Saturday, February 19, 2005


Set Phasers on Alphabetize

The Daily Iowan reports that the University of Iowa library has just acquired the world's largest collection of sci-fi fanzines:

A private collector's 250,000 fanzine items arrived at the loading dock of the Main Library Dec. 30, thanks to UI alumnus Greg Beatty's serendipitous sighting of what one UI professor called a "treasure trove" of material. Beatty noticed the private collection's sale status while surfing eBay.... Private collector Mike Horvat of Stayton, Ore., decided to sell the lot in part because the storage facility where he housed the items was scheduled to be destroyed, [Professor] Latham said. The local fire department was planning to set the building ablaze and use it for extinguishing practice.

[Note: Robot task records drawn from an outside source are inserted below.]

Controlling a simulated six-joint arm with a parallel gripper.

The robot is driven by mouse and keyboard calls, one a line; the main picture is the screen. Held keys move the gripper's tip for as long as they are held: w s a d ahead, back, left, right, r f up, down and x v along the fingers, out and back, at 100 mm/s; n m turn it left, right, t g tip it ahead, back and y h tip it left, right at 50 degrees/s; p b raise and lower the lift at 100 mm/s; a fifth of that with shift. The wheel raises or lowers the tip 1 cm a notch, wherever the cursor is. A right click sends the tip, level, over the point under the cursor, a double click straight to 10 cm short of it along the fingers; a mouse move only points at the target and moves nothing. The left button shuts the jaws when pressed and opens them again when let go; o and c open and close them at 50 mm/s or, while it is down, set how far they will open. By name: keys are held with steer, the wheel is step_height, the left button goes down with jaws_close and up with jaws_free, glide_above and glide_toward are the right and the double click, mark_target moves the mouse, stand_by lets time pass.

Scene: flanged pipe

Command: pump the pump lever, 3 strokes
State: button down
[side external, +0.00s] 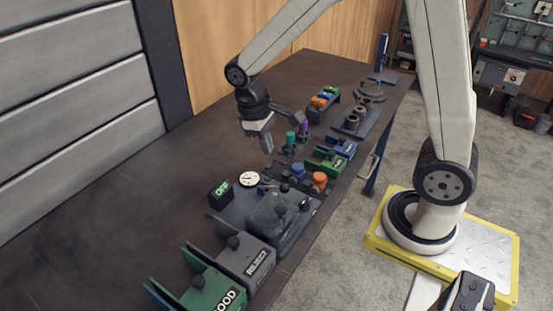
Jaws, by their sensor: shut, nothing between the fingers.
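My gripper (267,150) is shut and empty, pointing down in the air above the dark bench. In this view it shows beyond the dark grey block assembly (235,217), apart from everything. A short stick with a dark knob (305,204) rises at the right side of this assembly. Another dark knob (285,188) shows near the blue part. I cannot tell for certain which of these is the pump lever. A round white dial gauge (249,179) stands at the assembly's far edge, beside a small box with a green display (220,189).
Orange (319,180) and blue (298,171) parts stand near the gauge. Teal (291,138) and purple (304,128) pieces stand beyond. The bench's left side (90,215) is clear.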

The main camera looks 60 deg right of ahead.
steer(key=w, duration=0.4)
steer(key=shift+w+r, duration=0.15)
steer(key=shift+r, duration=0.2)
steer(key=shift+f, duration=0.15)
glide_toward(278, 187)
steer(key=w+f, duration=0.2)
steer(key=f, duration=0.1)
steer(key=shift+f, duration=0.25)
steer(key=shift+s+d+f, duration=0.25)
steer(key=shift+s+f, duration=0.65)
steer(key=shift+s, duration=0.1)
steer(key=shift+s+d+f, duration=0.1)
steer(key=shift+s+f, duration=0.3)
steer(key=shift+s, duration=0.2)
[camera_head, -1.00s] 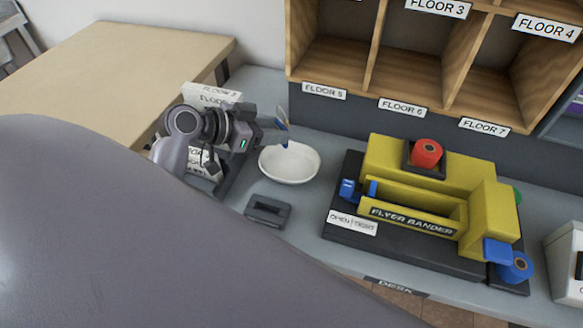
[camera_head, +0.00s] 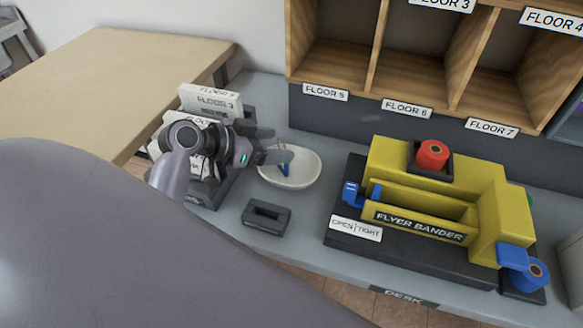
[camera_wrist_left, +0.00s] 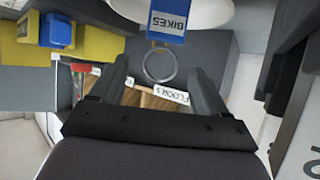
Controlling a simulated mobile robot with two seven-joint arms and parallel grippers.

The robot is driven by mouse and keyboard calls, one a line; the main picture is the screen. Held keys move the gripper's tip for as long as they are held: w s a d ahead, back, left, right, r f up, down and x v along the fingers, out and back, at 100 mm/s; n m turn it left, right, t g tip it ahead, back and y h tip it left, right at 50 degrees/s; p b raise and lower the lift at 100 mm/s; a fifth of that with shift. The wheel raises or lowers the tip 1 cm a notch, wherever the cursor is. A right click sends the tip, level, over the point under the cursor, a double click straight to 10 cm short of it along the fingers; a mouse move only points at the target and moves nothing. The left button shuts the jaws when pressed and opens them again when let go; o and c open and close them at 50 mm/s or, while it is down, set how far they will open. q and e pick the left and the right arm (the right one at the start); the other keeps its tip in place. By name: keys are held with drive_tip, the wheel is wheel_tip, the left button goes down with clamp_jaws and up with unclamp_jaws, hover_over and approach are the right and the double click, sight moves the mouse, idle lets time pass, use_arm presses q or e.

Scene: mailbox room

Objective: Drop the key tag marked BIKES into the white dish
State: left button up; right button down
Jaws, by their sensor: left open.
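The white dish (camera_head: 305,172) stands on the grey desk below the shelves; part of it shows at the top of the left wrist view (camera_wrist_left: 215,12). The blue key tag marked BIKES (camera_head: 286,170) shows against the dish's inside in the head view. In the left wrist view, the tag (camera_wrist_left: 168,22) and its metal ring (camera_wrist_left: 160,66) show in line with the gap between the fingers. My left gripper (camera_head: 278,156) is open at the dish's left side, its fingers clear of the ring on both sides. I cannot tell whether the tag touches the dish. My right gripper is out of view.
A yellow flyer bander (camera_head: 415,192) stands right of the dish. A small dark grey block (camera_head: 267,216) lies in front of the dish. White floor-labelled cards in a dark rack (camera_head: 210,98) stand behind my left gripper. Wooden shelves (camera_head: 372,50) rise behind the desk.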

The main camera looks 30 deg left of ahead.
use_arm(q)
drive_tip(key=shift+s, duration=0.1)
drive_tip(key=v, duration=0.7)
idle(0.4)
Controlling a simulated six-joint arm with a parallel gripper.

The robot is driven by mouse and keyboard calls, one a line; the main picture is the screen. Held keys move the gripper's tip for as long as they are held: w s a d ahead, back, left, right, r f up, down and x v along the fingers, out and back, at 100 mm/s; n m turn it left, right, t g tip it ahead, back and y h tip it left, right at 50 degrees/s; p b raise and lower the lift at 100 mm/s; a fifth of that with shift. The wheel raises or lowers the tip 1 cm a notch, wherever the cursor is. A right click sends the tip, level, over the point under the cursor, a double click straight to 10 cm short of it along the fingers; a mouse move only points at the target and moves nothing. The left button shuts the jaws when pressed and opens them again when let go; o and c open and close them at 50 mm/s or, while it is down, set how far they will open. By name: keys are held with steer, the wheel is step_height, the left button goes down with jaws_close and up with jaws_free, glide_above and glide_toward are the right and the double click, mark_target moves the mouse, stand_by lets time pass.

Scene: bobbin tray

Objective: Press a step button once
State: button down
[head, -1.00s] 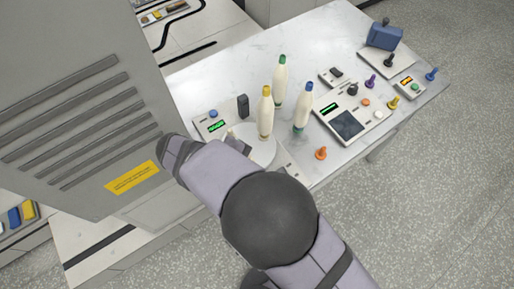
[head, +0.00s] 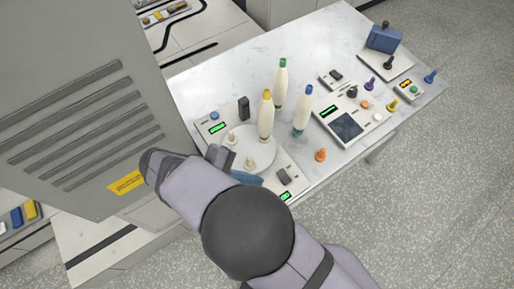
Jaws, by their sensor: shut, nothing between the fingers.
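Several buttons could be a step button; their labels are too small to read. A blue button (head: 214,115) sits on a small panel with a green display (head: 217,128), left of the round white turntable (head: 262,140). An orange button (head: 364,104) and a white button (head: 378,117) are on the console (head: 330,128). A green button (head: 414,88) is on the far right panel. My gripper (head: 219,156) shows only as a small dark part at the turntable's left edge. It is shut and empty; its fingertips are mostly hidden by my arm.
A dark rocker switch (head: 283,176) is on the front panel. The grey cabinet (head: 75,110) is close at left.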

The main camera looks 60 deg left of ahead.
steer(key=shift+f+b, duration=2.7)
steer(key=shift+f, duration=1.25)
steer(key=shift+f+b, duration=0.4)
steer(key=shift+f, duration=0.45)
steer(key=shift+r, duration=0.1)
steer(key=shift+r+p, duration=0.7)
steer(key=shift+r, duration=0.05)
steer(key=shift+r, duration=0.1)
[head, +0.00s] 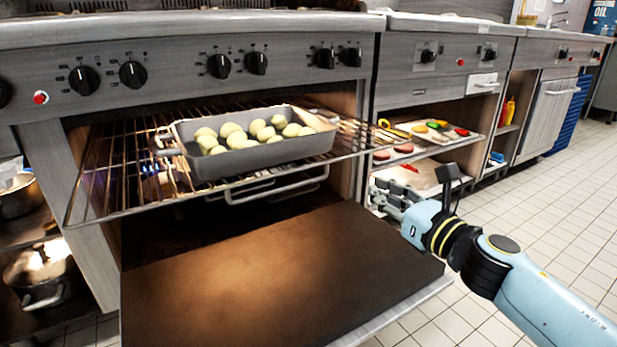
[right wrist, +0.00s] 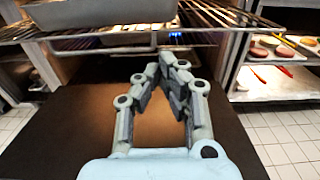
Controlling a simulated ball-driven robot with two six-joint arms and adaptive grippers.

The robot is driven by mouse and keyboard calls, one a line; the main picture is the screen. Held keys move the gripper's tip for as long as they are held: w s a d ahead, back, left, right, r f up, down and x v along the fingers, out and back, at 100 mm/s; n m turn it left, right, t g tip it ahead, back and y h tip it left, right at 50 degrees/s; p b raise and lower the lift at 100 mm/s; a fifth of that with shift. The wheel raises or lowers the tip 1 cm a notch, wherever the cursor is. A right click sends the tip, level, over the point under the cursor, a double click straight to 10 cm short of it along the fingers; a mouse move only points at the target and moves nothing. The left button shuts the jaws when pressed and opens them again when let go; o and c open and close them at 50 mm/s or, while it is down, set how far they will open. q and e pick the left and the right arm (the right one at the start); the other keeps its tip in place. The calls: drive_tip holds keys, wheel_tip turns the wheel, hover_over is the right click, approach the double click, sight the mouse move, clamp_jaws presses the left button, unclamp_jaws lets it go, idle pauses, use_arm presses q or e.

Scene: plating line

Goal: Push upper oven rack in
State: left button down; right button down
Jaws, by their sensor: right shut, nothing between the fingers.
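The upper oven rack (head: 112,208) is pulled part way out of the oven, its front edge jutting over the lowered door (head: 270,270). A grey roasting pan (head: 262,158) with several pale round pieces of food sits on it. My right gripper (head: 380,192) is shut and empty, to the right of the rack's front edge and above the door's right side. In the right wrist view the shut fingers (right wrist: 168,62) point toward the oven, with the rack (right wrist: 215,22) above and beyond them. They appear apart from the rack. My left gripper is not in view.
Right of the oven, open shelves (head: 440,135) hold colourful food on trays. Pots (head: 40,275) stand on shelves at the left. The tiled floor (head: 540,210) at right is clear.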

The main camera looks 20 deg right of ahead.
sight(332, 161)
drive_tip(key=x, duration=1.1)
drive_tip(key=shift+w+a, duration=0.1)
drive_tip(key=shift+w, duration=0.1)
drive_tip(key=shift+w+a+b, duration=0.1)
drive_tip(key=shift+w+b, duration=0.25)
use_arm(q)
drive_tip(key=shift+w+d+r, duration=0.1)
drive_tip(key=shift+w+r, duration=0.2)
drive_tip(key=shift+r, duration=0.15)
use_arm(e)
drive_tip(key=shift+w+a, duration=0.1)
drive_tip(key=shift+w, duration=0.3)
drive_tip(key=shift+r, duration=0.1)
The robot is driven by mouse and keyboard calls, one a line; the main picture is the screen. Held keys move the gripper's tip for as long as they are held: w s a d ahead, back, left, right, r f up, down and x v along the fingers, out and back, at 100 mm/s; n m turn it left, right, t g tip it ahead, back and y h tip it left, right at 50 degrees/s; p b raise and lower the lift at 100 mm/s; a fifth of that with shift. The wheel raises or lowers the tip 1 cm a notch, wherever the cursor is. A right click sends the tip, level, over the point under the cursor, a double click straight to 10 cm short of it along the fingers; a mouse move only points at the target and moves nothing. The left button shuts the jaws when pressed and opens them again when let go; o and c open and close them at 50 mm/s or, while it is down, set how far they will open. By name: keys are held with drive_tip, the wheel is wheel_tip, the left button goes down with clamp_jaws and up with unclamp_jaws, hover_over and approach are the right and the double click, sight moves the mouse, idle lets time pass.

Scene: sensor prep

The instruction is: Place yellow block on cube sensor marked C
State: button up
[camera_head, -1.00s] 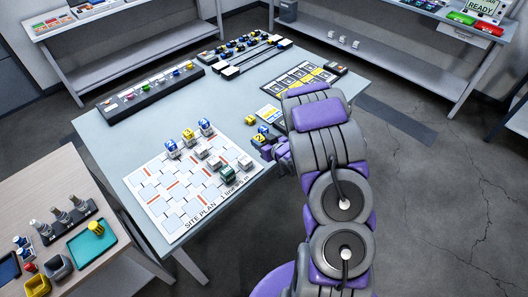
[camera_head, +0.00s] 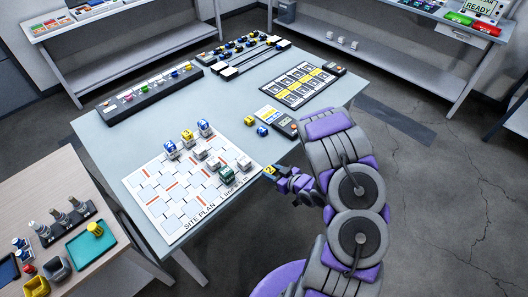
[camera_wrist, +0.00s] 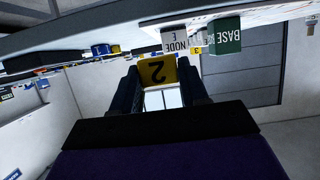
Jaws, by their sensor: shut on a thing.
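My gripper (camera_head: 277,172) is shut on a yellow block (camera_head: 269,169) marked 2, held at the table's right front edge, right of the site plan. In the wrist view the same block (camera_wrist: 157,71) sits between the fingertips. White cube sensors (camera_head: 214,162) stand on the site plan (camera_head: 160,205); one in the wrist view reads NODE E (camera_wrist: 175,39). The letter C is not readable on any cube.
A yellow block (camera_head: 249,121) and a blue block (camera_head: 262,131) lie behind my gripper, beside a small device (camera_head: 283,126). A side table (camera_head: 110,262) with a teal tray (camera_head: 83,249) is at left. The plan's left part is clear.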

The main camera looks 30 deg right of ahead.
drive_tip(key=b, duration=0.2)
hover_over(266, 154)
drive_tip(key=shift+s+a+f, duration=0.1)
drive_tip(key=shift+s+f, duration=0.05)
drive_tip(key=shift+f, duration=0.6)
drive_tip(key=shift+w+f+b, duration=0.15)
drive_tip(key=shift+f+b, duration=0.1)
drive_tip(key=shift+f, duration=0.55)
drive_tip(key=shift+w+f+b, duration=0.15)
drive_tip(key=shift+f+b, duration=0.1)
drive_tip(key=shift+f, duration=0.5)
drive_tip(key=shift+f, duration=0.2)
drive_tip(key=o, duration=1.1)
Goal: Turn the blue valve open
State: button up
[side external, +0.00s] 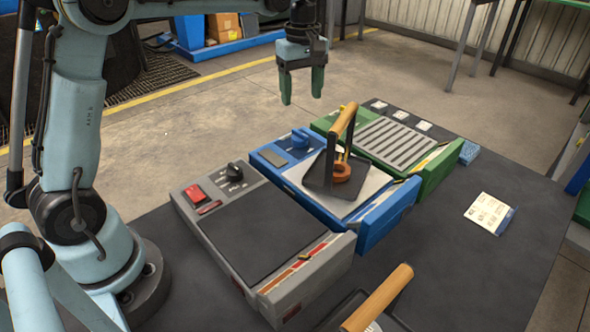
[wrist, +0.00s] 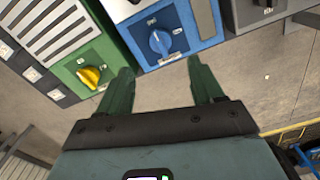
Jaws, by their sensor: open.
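The blue valve is a round blue knob (side external: 300,138) on the control end of the blue unit (side external: 376,226), which is the middle of three units on the table. In the wrist view the blue knob (wrist: 160,41) lies ahead of my fingers, between their lines, with a pale mark on its face. My gripper (side external: 302,100) is open and empty, fingers pointing down, above and behind the blue unit in the side view. In the wrist view its green fingertips (wrist: 163,64) are apart, with the knob between and beyond them, not touched.
A yellow knob (wrist: 91,76) sits on the green unit (side external: 437,172). A grey unit (side external: 225,260) has a black knob (side external: 235,171) and red switch. A card (side external: 489,213) lies right.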

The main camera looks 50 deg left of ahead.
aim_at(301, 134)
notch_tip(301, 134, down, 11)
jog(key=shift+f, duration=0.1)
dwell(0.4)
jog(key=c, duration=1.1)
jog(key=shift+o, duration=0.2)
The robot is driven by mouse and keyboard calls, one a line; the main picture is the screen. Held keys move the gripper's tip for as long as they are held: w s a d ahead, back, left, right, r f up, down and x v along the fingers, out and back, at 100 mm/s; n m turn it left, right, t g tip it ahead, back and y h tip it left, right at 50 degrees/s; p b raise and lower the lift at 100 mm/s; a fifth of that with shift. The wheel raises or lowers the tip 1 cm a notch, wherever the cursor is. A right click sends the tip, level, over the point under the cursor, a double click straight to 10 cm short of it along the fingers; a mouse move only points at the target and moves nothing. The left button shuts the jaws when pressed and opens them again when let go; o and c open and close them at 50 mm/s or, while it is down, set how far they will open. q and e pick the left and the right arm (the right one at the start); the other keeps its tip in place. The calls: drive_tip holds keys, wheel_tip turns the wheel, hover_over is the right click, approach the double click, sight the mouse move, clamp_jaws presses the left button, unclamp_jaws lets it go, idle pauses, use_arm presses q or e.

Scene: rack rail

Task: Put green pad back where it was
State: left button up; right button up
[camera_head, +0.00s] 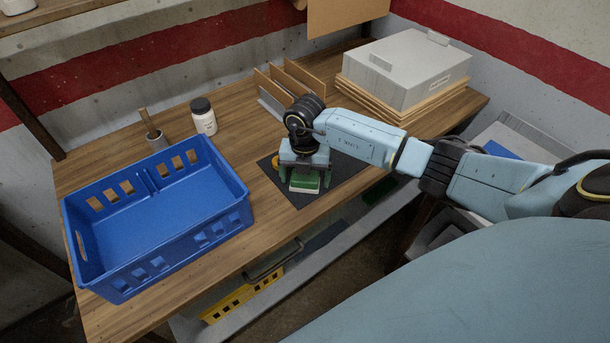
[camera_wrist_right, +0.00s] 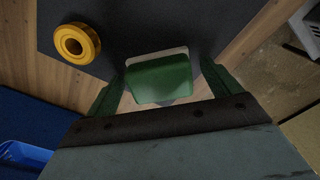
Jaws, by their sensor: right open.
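The green pad (camera_head: 304,181) has a white layer on it and sits on the dark mat (camera_head: 345,170) on the wooden table. In the right wrist view the green pad (camera_wrist_right: 160,80) lies between the two green fingers, with its white layer along the far edge. My right gripper (camera_head: 305,176) is open and straddles the pad, one finger on each side. In the wrist view a gap shows between the fingers (camera_wrist_right: 163,72) and the pad. My left gripper is not in view.
A yellow ring (camera_wrist_right: 77,43) lies on the mat beside the pad. A blue crate (camera_head: 160,215) stands at the left.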

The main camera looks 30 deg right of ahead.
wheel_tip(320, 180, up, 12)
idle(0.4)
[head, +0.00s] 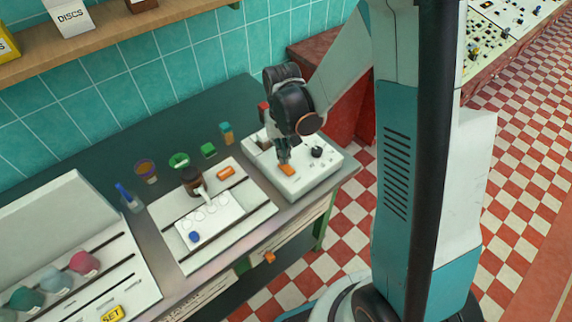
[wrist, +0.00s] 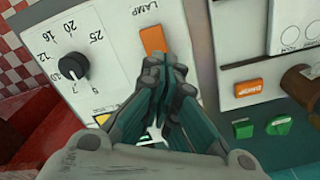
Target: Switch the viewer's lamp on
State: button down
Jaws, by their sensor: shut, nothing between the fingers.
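The viewer (head: 312,182) is a white box at the right end of the dark bench. Its orange lamp switch (head: 287,170) is on the top face; it also shows in the wrist view (wrist: 152,40), beside the printed word LAMP. A black dial knob (wrist: 73,66) with numbers around it is to the left of the switch. My gripper (head: 284,157) is shut and empty, pointing down at the switch. In the wrist view its fingertips (wrist: 174,64) are at the near edge of the switch and cover a little of it. I cannot tell whether they touch it.
A white panel (head: 256,213) left of the viewer holds a brown bottle (head: 191,178), a card with pale discs and an orange switch (head: 225,173). Red-and-white floor lies in front.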

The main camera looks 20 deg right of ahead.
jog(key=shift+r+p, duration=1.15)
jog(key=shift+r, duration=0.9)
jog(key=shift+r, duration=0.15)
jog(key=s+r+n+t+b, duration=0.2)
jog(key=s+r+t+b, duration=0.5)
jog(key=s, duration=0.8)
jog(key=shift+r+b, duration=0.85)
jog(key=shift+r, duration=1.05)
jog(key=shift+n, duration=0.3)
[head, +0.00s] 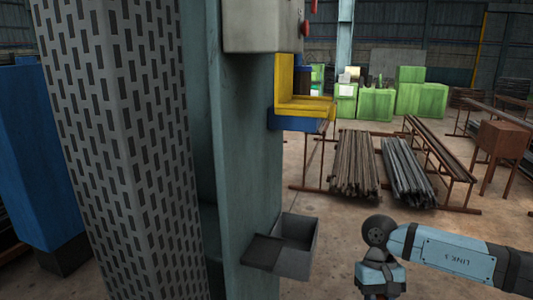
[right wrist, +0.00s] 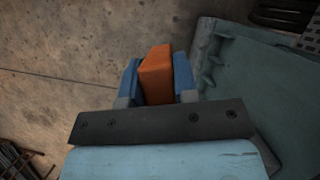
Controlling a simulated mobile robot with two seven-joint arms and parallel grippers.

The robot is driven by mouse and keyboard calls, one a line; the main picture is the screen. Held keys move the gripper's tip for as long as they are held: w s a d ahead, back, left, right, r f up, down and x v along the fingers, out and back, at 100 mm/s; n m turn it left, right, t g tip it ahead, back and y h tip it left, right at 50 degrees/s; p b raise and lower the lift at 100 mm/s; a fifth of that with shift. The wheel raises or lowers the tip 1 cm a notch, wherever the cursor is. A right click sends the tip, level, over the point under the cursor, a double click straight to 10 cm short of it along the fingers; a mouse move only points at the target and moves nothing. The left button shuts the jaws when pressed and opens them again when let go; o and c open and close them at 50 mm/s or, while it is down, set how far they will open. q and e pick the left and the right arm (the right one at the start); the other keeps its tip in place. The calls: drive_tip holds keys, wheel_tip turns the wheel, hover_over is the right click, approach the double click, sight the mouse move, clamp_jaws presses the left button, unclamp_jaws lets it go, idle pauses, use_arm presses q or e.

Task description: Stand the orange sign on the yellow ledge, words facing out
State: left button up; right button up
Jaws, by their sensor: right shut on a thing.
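The yellow ledge (head: 308,106) is an L-shaped shelf with an upright back, fixed to the side of the teal column in the head view. Nothing orange shows on it. My right gripper (right wrist: 157,82) is shut on the orange sign (right wrist: 156,68), its two blue fingers on either side. The sign shows as a plain orange block; no words are visible from here. In the head view my right arm comes in from the right, with its wrist low at the bottom edge, below and right of the ledge. The sign is hidden there. My left gripper is not in view.
A teal column (head: 245,180) and a perforated grey panel (head: 120,150) fill the left. An open grey box (head: 295,262) juts out low on the column. A grey cabinet (head: 262,25) hangs above the ledge. Open floor lies between the column and my right arm.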

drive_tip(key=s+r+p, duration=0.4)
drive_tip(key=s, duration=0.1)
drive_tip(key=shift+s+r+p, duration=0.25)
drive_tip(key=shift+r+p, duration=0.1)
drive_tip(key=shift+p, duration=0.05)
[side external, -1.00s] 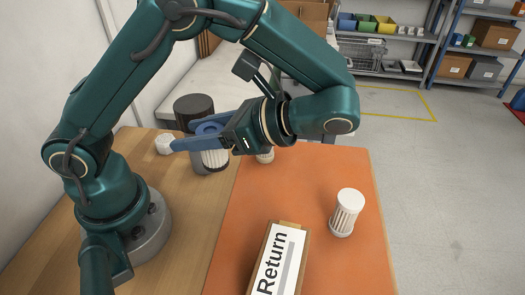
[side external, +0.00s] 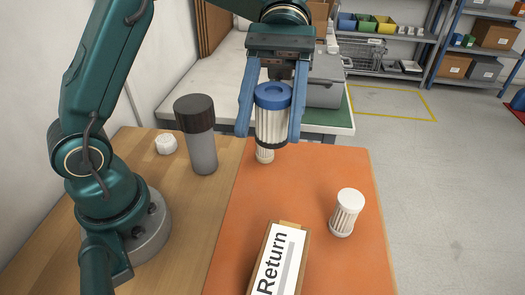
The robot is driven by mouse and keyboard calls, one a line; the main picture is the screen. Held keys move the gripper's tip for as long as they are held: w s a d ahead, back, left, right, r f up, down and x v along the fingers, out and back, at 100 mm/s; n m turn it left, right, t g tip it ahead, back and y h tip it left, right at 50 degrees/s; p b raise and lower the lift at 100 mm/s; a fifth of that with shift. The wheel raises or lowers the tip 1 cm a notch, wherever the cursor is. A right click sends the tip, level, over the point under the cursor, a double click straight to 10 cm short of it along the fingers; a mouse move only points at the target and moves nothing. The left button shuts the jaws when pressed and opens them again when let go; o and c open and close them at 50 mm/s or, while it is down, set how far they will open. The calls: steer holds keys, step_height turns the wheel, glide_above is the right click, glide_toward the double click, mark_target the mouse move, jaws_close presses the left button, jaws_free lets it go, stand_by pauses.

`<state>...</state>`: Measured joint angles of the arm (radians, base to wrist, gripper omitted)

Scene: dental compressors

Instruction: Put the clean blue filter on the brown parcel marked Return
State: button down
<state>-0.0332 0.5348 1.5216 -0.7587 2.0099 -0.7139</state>
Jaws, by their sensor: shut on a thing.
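The blue-capped filter (side external: 272,120) has a pale pleated body with a dark band near its bottom. My gripper (side external: 270,122) is shut on it, with one blue finger on each side, and holds it upright above the far part of the orange mat. The brown parcel (side external: 303,262) lies at the front of the mat, with a white label reading "Return" facing up. The parcel is nearer the camera than the filter, and its near end is cut off by the frame.
A white-capped filter (side external: 346,213) stands on the orange mat (side external: 240,225), right of the parcel. A grey canister with dark lid (side external: 202,140) and a small white piece (side external: 166,144) stand left on the wood.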

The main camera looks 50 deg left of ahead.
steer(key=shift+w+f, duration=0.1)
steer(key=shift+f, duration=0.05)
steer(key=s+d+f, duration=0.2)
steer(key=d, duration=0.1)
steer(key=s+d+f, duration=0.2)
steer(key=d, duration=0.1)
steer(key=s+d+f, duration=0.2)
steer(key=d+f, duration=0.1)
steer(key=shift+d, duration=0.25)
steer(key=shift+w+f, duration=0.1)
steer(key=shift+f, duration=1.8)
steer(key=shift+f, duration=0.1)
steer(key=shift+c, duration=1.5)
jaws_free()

Though newspapers endlessly flog variations of the old "man sells his immortal soul for 99 cents" sort of eBay stories, what gets less attention is the degree to which eBay has become useful for historians and restorers. I find the experience of browsing all the way through, say, the 1800 - 1849 category of antiquarian books to be roughly akin to a day in Hay-on-Wye, particularly in that I am constantly finding stuff on eBay that I didn't know existed. Libraries tend to be much stronger at collecting hardcover books than old ephemera, cheap paper-bound dime novels and the like. Online auctions are great for precisely these sorts of undervalued items.

My latest random find on eBay: a yellow-paperbound 1896 dime novel titled Gipsy Reno, The Detective: A Marvelous Tale of Adventures. Reading it was odd, because -- unlike, say, a Henry James novel -- it is almost all dialogue and extremely terse description, and without any he-said she-said dialogue tags. In other words, it looks sort of like a Hemingway novel... but over 20 years before he started writing any. Hmm.